Thursday, April 7, 2011

Art Essay #3: Milk & Cereal by G. Love and Special Sauce

Alright so I decided that instead of just leaving this as it was, that I'd re-write it and expand to make an actual art commentary about this piece...so here goes!

So when you first listen to this song your response probably includes something about it being fun and goofy, etc. which it is. I don't feel like I need to analyze that side of the piece very much because its obvious: it's a song about different types of cereal (sorry Dr. Grant that they don't include fruit loops). But beyond the goofy topic and the fun melody, the song is pretty technical and challenging.
Listen to the harmonies. On the main hook of "milk and cereal, cereal and milk" the high harmony is just some version of a moving third (not all that complicated) but whenever they go to the big chord around 1:10, I hear at least 5 voices being layered which is very complex. Although I'm sure this song is a studio creation and it probably isn't performed live by G. Love very often, the idea behind the song is genius.
Now let's move to content. Types of cereal, cool! Now maybe G. Love was just stoned and came up with this song, but even some of the rhyme schemes in here are well crafted.
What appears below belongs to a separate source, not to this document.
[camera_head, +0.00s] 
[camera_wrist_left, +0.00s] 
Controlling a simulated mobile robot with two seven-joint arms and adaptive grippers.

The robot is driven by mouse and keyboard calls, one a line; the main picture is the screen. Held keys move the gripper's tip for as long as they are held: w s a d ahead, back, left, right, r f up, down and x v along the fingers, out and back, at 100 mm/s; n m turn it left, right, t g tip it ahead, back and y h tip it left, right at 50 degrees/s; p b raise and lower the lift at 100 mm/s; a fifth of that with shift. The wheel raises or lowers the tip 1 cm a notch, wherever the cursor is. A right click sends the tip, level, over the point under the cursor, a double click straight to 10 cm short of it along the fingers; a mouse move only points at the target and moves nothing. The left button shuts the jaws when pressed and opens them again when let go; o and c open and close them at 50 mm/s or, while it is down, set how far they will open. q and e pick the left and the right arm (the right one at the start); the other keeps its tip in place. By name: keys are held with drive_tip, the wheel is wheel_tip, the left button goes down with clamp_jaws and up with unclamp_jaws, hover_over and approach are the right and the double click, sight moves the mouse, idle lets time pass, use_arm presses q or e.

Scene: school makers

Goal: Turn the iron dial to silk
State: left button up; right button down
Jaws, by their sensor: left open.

The verse about Wheaties is really well thought-out. Although they are all perfect rhymes (I'm counting wheaties-needy as a perfect rhyme although technically it's a subtractive rhyme), the important thing about rhyming is that the words all match the content and the hot-spots make sense. A hot spot is the last word of the phrase and if you can read those and determine the subject of the verse, etc. then the hot spots are done well. In this case its wheaties-needy-greedy-myself. That makes sense to me, you guys can tell me if you think its a good rhyme sequence!
So there's my analysis! The most important things for me in a song are whether its well crafted, well sung, and interesting. I think this song definitely embodies that (although G. Love's pitch is somewhat questionable it totally works for the style of the song). Oh and I think the tag at the end about grandma and her bran muffin is hilarious!

Hope you guys enjoy the song as much as I do! Here's the clip:

3 comments:

  1. I was going to counter with "Hot Cookin'" (avail on youtube), but the video is lousy and the harmonies are so much more fun on Cereal. But no mention of Fruit Loops!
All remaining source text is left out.